Je vois que la tendance générale, c’est plutôt le chacun-chez-soi. On ne veut pas d’étrangers, de migrants, de ceci, de cela. Et ce ne sont pas uniquement les laissés-pour-compte de la mondialisation qui tiennent ce discours. Or, comme la quasi-totalité des économistes, je pense que le protectionnisme est une mauvaise politique. Il diminue le pouvoir d’achat des gens qui n’ont pas accès aux produits du monde entier et crée des monopoles. Au bout d’un certain temps, ceux-ci n’innovent plus et produisent à des coûts très élevés. C’est un jeu à somme négative, puisque le monde devient protectionniste dès lors que vous l’êtes vous-même. »

La volonté de vivre ensemble avec des lois communes est une aspiration quasiment universelle. Seulement, chacun a sa propre idée sur l'ensemble concerné. Ce peut être l'Union Européenne, la France ou la Nouvelle-Calédonie. Toute la construction européenne consiste à étendre le champ d'application des lois communes. Pour les partisans de l'Europe, l'objectif est d'avoir un état fédéral comme les États-Unis d'Amérique. Cela passe, entre autres, par une harmonisation fiscale et sociale. Le président de la République a toujours affiché sa volonté de relancer la construction européenne. Dans son très important discours du 7 septembre à Athènes, il dit que c'est son principal projet politique. Ce discours est beaucoup trop long pour être cité in-extenso, mais en voici un extrait significatif :

« C’est cela, l’histoire de la décennie qui s’achève : une forme de guerre civile interne où on a voulu regarder nos différences, nos petites trahisons et où nous avons en quelque sorte oublié le monde dans lequel nous étions ; où nous avons préféré corriger ces petites différences et ces petites trahisons en oubliant que, face à nous, il y avait des puissances radicalement différentes et que la seule question qui nous était posée, c’est : comment faire de la zone euro une puissance économique qui puisse tenir, face à la Chine et face aux États-Unis ? Comment faire de notre Europe une puissance diplomatique et militaire qui puisse défendre nos valeurs et nos intérêts, face à des régimes autoritaires qui émergent des crises profondes qui peuvent nous bousculer. C’est cela notre seul défi, et pas un autre.
Alors oui, je veux que nous retrouvions, par la réconciliation d’une Europe qui sait conjuguer à nouveau la responsabilité et la solidarité, la force d’une souveraineté qui ne soit pas que nationale mais bien européenne. »
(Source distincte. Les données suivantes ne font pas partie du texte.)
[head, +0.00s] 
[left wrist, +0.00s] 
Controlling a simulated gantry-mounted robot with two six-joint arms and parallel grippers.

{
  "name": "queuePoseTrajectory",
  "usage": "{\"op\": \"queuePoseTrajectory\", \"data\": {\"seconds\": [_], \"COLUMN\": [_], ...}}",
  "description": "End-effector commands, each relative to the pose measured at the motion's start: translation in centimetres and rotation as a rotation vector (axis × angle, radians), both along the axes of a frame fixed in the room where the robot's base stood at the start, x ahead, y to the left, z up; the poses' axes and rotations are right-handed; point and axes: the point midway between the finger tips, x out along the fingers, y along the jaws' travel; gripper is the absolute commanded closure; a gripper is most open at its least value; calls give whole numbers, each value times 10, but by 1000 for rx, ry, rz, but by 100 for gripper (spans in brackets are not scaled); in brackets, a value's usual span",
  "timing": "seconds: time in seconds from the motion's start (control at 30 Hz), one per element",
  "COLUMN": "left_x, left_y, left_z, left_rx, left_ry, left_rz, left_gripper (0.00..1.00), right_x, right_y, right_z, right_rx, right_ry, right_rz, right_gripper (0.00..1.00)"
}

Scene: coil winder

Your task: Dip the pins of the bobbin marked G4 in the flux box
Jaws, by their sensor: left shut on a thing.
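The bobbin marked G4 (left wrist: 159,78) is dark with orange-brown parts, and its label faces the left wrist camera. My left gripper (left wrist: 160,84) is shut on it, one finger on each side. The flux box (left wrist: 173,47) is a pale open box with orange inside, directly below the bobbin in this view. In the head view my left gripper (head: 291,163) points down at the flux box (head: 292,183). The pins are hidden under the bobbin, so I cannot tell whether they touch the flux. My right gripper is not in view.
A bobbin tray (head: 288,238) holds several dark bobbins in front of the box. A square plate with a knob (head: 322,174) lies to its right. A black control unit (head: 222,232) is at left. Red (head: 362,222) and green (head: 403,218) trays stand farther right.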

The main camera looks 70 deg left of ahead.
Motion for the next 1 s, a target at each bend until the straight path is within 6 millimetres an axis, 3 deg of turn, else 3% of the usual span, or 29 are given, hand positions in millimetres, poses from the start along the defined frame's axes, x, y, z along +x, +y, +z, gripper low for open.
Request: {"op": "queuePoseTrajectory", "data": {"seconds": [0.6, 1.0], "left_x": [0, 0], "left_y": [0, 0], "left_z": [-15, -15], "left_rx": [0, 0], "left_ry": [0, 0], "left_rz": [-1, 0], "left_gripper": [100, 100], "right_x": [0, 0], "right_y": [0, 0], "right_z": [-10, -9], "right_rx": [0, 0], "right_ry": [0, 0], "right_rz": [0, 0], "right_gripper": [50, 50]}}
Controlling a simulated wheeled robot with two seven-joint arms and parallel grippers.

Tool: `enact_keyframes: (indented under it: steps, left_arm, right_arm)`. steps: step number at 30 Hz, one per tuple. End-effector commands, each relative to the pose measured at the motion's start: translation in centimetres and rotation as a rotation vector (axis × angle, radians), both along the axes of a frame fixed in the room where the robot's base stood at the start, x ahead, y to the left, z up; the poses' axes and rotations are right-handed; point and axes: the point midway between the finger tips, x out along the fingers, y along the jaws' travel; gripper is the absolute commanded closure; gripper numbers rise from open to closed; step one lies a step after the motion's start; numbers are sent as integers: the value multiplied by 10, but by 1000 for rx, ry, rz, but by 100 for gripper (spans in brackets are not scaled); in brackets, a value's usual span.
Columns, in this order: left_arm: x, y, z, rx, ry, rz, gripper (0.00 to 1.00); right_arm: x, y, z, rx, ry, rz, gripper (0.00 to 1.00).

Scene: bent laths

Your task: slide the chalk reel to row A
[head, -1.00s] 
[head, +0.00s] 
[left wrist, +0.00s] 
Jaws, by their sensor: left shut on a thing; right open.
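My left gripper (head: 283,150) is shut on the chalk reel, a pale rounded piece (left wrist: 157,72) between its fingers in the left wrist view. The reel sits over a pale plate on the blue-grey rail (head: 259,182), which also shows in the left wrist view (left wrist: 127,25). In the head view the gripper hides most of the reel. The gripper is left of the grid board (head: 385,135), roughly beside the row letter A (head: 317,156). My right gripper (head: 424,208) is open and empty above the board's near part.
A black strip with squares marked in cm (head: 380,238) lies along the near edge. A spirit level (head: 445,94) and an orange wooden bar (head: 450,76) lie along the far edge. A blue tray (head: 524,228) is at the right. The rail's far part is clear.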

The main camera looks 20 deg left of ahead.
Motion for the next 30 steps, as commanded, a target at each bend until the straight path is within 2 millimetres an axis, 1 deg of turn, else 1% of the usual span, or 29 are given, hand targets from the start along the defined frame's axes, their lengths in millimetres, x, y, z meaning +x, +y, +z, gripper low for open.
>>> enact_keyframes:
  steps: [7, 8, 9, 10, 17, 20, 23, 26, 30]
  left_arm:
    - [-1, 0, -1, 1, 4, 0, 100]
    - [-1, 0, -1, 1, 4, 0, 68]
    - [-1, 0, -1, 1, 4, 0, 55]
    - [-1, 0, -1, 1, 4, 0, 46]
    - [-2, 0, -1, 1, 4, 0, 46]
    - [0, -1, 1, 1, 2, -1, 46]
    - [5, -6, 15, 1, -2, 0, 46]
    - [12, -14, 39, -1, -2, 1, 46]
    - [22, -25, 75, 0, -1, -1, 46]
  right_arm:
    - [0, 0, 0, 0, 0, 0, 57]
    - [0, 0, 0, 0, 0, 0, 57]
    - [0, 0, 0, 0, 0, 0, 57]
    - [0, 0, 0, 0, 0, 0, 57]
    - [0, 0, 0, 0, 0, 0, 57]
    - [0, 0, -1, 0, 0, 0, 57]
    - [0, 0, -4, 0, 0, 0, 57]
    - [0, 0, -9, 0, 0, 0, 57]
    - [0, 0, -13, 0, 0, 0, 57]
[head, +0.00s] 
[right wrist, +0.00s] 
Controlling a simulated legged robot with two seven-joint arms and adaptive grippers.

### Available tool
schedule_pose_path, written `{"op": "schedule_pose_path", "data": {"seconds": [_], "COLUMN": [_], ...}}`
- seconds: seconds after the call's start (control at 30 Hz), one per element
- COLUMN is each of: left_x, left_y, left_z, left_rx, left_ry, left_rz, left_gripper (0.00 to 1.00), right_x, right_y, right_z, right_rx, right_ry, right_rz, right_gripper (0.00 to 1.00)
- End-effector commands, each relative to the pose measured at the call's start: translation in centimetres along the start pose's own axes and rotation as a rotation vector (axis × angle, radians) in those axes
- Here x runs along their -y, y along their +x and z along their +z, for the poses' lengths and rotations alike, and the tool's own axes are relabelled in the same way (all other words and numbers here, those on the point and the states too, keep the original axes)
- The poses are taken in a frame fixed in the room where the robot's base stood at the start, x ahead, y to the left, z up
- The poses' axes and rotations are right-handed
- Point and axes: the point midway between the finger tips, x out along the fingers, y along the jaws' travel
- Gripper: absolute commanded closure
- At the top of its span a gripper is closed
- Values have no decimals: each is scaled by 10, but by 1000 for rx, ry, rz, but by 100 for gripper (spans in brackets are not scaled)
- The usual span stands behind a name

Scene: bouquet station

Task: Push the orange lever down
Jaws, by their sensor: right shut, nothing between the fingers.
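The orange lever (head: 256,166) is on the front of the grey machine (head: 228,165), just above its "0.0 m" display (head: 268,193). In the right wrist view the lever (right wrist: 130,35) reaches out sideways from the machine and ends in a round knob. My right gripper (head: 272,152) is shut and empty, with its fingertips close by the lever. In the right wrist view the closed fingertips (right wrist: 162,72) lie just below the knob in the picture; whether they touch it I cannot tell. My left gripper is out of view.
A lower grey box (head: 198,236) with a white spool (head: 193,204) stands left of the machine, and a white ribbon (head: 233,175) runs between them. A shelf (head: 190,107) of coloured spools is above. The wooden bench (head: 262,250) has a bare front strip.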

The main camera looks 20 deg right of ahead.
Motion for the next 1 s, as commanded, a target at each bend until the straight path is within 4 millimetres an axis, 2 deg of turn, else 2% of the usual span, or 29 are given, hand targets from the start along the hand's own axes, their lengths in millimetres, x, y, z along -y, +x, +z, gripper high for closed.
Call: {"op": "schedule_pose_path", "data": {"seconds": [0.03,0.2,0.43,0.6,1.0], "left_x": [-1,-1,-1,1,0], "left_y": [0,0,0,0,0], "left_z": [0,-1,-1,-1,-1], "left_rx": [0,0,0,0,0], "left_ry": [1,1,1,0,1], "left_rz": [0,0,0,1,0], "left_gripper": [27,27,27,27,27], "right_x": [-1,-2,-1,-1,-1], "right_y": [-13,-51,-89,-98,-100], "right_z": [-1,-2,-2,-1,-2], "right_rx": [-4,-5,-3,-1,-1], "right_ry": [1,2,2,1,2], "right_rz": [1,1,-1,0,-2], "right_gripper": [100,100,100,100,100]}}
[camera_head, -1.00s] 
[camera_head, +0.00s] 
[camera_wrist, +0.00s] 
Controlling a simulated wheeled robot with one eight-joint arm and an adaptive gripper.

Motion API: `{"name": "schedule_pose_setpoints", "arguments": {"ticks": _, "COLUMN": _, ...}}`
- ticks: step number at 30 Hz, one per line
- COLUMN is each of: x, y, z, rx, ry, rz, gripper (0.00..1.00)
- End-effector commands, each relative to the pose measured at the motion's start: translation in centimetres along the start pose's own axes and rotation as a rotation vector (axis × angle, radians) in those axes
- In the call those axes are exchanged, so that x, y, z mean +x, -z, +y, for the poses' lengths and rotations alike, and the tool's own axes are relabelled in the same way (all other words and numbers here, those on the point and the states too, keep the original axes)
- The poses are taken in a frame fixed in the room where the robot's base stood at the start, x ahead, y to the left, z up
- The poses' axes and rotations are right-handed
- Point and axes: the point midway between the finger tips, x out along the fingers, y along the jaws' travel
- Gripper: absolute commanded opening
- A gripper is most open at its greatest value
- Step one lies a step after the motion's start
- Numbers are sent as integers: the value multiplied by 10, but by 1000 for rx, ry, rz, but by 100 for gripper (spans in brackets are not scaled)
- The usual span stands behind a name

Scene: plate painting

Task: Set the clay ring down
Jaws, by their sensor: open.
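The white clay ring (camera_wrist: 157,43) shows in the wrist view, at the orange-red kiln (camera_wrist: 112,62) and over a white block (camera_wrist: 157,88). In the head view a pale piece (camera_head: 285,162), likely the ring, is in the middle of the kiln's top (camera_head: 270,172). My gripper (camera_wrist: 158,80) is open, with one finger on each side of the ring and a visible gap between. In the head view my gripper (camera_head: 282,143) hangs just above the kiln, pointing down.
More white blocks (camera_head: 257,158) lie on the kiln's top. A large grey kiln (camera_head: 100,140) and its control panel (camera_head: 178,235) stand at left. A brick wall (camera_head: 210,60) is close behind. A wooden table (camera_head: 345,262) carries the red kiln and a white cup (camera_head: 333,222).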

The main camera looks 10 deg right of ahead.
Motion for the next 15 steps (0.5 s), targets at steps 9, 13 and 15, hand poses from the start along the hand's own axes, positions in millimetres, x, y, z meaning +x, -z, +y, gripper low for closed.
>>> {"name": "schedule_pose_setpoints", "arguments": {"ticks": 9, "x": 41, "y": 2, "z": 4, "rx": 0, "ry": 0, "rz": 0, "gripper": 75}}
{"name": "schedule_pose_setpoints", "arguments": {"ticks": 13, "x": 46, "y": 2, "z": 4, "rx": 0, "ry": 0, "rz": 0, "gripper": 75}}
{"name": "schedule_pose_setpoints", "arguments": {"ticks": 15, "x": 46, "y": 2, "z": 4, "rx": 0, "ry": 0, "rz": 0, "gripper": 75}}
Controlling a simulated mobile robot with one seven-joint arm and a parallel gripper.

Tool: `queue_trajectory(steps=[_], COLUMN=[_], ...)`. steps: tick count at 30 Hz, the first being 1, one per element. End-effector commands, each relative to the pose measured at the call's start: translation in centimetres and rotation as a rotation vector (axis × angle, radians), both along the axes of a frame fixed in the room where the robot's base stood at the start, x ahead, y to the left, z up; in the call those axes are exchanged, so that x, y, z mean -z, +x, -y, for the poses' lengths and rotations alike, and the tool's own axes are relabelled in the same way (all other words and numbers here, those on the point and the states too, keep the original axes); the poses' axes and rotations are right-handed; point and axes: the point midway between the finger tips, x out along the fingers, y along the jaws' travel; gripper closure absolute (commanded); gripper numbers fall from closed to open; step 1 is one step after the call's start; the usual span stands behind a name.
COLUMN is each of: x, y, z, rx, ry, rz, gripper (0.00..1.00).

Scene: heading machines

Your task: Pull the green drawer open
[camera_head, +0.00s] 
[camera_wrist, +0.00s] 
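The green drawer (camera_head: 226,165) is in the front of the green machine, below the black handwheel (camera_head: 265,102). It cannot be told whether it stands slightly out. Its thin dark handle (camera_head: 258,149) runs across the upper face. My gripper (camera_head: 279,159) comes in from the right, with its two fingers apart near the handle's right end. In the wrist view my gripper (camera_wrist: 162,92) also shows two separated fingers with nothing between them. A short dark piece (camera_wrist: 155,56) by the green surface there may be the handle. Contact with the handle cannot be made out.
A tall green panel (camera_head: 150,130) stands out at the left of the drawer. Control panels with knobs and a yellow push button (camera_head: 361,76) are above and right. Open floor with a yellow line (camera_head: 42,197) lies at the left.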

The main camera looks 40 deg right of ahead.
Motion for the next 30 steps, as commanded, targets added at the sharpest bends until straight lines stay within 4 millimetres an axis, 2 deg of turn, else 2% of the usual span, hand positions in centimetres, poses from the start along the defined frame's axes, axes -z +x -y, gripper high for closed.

Il y a, en France, des gens qui rejettent cette idée d'aller vers une souveraineté européenne et ils sont nombreux. L'extrême-droite et l’extrême-gauche sont clairement contre. Et certains voudraient, même, au contraire que la France sorte de l'Union Européenne. Mais, sur ce point, le programme d'Emmanuel Macron était très clair et il a donc la  légitimité pour faire ce qu'il préconise.
Si par exemple, nous arrivons à une harmonisation fiscale en Europe, la voix de n'importe quel européen (par exemple, un Italien) aura autant de poids que celle d'un Français pour faire évoluer la fiscalité française puisque cette fiscalité serait celle de l'Union Européenne toute entière. La solidarité et les lois communes vont de pair. Dans l'Union Européenne, par construction, les lois communes s'imposent et l'emportent sur les lois de chaque état.
Les premières lois communes et les plus fondamentales sont celles de la libre circulation des biens et des personnes à l'intérieur de l'Union Européenne, celles qui donnent les mêmes droits en matière d'emploi à tous les citoyens européens.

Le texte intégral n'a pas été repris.